Yes, some words are specifically gendered like 'onna' for woman, but you don't know if that's one woman or multiple women. You can force which one by adding -tachi (onna-tachi) for plural or singlar by prefixing hitori no, (hitori no onna).
But most words are just not gendered, so if you see 'kami', you don't know if it's male god, female god, male gods, female gods, or mix of male and female and hermaphrodite gods (ignoring all the other meanings for kami, like hair). And nothing in the grammar tells you, so you're just expected to figure it out from context.
They also don't use pronouns much. In English it's 'his umbrella'. In Japanese you can force it with 'kare no kasa', but generally they just say 'kasa' (umbrella, which would also be multiple umbrellas) unless the umbrella is totally new in this conversation so they have to give you more info about it.

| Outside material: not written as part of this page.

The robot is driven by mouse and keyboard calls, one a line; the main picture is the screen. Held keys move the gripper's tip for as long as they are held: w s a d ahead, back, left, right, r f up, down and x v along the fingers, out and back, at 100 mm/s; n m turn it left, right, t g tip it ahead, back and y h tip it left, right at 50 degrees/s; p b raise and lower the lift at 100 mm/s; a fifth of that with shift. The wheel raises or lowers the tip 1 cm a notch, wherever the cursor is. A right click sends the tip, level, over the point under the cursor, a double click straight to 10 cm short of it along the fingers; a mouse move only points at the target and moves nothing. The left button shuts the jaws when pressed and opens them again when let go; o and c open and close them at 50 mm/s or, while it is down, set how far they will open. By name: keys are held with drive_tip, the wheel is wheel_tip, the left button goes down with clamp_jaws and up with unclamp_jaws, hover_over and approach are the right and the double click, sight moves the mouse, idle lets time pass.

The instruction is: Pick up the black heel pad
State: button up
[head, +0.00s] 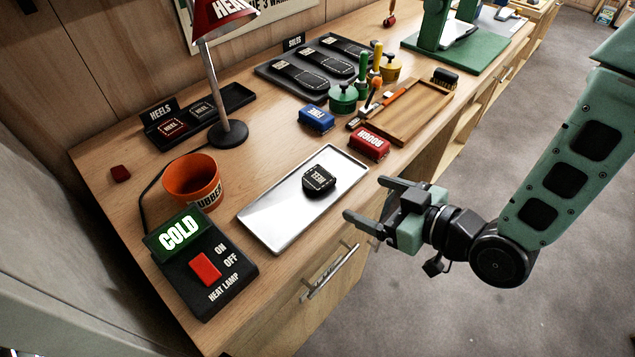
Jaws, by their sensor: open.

This is why J2E MTL is so terrible at figuring out plurals and pronouns and keeping track of who's doing what to who. 'Aaan! Chinpo.. manko haitta!' is literally just [ohhh!] [penis]... [vagina] [entered] and as far as MTL is concerned it's perfectly legal for that to mean 'Ohhh! My vagina has entered her penis!' when it's the guy character speaking. And it's not 'My vaginas hav entered their penises!' only because it defaults to singular, not because it's smart enough to know that.